(Robot trajectory data)
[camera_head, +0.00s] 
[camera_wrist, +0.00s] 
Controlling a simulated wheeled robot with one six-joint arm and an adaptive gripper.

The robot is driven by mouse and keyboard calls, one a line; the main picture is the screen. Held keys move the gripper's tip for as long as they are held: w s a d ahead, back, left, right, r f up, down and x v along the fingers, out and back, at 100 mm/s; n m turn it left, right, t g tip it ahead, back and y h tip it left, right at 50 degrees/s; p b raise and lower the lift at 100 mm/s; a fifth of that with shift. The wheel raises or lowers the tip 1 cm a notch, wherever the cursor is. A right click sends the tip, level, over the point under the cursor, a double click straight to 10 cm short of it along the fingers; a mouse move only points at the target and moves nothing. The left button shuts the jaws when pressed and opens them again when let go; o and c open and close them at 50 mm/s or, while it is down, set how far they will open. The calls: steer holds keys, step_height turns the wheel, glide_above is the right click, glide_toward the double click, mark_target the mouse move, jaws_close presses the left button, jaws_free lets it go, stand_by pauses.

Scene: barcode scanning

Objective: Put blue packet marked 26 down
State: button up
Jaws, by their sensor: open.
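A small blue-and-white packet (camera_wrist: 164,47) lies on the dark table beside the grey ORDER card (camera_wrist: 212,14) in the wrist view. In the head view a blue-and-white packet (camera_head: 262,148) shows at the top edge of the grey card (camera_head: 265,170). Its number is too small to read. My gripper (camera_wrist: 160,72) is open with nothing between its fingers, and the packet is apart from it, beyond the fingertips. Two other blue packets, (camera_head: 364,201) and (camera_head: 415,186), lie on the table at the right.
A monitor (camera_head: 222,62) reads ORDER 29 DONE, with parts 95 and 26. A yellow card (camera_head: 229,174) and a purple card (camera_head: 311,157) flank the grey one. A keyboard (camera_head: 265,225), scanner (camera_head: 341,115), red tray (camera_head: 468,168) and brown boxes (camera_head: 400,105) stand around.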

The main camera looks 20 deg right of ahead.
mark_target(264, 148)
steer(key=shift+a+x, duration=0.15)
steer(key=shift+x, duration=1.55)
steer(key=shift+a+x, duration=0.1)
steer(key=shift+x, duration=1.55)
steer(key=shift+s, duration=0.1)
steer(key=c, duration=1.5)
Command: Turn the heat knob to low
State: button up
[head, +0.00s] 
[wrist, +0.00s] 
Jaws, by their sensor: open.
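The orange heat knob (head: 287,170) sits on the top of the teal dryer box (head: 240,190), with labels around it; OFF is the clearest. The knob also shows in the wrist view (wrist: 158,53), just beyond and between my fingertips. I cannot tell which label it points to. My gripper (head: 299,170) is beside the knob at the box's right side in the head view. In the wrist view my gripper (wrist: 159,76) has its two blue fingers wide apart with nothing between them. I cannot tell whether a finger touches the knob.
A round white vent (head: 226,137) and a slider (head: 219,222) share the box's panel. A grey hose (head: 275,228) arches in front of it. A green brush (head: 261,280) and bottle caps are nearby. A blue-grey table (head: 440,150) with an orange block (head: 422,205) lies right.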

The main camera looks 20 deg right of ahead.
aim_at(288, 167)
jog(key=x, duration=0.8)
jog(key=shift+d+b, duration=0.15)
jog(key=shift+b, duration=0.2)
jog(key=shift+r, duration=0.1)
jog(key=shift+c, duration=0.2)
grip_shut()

Given problem: In the data above, find the line that contains "[camera_wrist, +0.00s]" and the line that contains "Controlling a simulated". Repeat exactly those lines and every line between them, and only those.

The answer:
[camera_wrist, +0.00s] 
Controlling a simulated wheeled robot with one six-joint arm and an adaptive gripper.

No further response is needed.